La résistance est une réaction à l'oppression
Tant qu'une réelle volonté de trouver une solution ou d'exécuter la solution existante n'existe pas, la réponse palestinienne à une réaction suprématiste de la part des Israéliens sera l'utilisation de la violence. Or, l'utilisation de la violence servira d'argument à Israël pour légitimer auprès de la communauté internationale l'utilisation de la violence pour se défendre.
Une action politique visant à mettre fin à cette guerre : une solution politique par la négociation
Pour trouver une solution, il faut deux parties pour négocier. Or, une crise de représentation est nettement présente au sein des deux parties. Du côté palestinien, que ce soit le Hamas, une milice qui a initié la guerre et commis des atrocités, qui représentera le peuple palestinien, ou l'Autorité palestinienne qui est en retrait voire discréditée ? Chez les Israéliens, serait-il le gouvernement d'extrême droite dont l'objectif avoué est d'annexer la Cisjordanie ?
Pour affaiblir un groupe terroriste, il est nécessaire de créer un mouvement politique national de substitution qui puisse nourrir d'autres espoirs, notamment celui de la paix, et qui serve d'interlocuteur à Israël et le gouvernement de Netanyahou doit être sanctionné pour les actes de barbarie commis.
Compte tenu des actes de violence commis par les deux parties, la solution à deux États est actuellement une utopie. Néanmoins, reconsidérer cet objectif représente un premier pas et demeure la meilleure solution pour mettre fin à ce conflit dévastateur. Il est essentiel de soutenir l’Autorité palestinienne, qui prône la paix, et demeure la seule alternative viable.

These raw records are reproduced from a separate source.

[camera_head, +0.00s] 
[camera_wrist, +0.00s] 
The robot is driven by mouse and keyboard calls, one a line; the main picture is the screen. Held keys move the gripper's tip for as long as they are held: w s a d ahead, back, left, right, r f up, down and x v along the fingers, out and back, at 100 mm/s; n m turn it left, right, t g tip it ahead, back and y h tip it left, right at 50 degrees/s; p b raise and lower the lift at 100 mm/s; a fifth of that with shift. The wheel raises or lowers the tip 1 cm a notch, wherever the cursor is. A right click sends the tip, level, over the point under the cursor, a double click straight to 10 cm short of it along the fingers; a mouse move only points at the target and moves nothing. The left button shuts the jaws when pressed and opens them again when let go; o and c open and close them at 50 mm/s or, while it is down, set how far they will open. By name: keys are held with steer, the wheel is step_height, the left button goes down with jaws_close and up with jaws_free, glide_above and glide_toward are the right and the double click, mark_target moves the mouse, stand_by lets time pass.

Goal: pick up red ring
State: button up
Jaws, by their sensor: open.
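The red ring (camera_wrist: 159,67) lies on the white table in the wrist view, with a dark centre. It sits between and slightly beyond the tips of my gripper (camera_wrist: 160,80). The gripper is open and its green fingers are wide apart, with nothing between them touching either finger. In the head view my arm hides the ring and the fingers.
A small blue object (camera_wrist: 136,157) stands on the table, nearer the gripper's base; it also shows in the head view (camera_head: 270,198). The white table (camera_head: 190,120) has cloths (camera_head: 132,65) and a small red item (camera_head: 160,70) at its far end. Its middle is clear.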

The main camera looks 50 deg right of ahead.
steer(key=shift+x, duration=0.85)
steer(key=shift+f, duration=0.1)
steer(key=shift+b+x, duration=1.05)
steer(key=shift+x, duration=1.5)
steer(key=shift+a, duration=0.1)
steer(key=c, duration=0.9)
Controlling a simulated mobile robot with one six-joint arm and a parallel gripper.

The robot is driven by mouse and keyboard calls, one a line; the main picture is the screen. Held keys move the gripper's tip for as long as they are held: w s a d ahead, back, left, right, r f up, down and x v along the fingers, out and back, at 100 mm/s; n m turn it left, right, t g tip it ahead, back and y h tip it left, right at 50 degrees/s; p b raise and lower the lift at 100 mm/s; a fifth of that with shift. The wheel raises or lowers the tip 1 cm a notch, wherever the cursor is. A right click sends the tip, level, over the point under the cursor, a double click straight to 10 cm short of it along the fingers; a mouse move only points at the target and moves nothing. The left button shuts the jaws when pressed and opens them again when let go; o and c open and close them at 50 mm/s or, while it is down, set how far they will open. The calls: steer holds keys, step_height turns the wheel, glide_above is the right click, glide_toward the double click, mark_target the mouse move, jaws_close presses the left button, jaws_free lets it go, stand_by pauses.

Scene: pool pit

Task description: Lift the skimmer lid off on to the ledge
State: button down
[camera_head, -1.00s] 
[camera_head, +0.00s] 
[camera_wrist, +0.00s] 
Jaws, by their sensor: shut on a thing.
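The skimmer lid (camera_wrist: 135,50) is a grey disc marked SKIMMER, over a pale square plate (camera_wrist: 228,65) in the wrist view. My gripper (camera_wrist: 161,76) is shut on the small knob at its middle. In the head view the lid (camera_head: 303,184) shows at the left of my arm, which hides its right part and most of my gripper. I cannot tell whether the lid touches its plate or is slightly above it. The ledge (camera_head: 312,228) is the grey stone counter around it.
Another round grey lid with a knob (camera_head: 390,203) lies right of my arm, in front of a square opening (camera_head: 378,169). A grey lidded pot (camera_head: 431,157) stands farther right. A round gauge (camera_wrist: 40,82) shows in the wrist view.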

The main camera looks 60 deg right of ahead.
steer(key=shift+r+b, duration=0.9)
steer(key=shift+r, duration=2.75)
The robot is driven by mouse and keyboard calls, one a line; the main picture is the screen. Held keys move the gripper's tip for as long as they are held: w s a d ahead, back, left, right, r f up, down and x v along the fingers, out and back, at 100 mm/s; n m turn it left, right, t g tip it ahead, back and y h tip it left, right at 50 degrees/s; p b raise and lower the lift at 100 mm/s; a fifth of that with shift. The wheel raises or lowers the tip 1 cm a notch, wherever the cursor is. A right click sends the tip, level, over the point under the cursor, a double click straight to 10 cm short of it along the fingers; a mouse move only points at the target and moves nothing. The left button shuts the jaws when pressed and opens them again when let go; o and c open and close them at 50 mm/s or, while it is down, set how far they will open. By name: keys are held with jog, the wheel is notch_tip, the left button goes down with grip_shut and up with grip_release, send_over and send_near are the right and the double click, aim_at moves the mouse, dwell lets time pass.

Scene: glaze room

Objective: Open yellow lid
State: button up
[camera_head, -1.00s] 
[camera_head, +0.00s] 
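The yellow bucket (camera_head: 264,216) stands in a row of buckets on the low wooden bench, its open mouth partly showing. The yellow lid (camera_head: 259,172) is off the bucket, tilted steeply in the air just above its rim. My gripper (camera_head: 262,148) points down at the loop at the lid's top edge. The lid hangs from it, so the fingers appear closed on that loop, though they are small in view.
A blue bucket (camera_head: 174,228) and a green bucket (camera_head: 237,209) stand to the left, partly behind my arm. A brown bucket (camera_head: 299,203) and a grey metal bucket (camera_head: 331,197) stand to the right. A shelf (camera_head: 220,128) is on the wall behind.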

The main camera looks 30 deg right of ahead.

En accroissant le nombre de pertes civiles en Palestine, le projet de stabilité dans la région est constamment repoussé, voire anéanti. Il ne peut y avoir de stabilité et de paix sans justice rendue aux Palestiniens, et ceci passe par leur octroi d'un territoire. En l’absence d’une solution politique, les mêmes causes de la guerre produiront inévitablement les mêmes effets. Il s’agit d’une question d'ajournement du conflit, laissant la possibilité d’une reprise des hostilités à tout moment.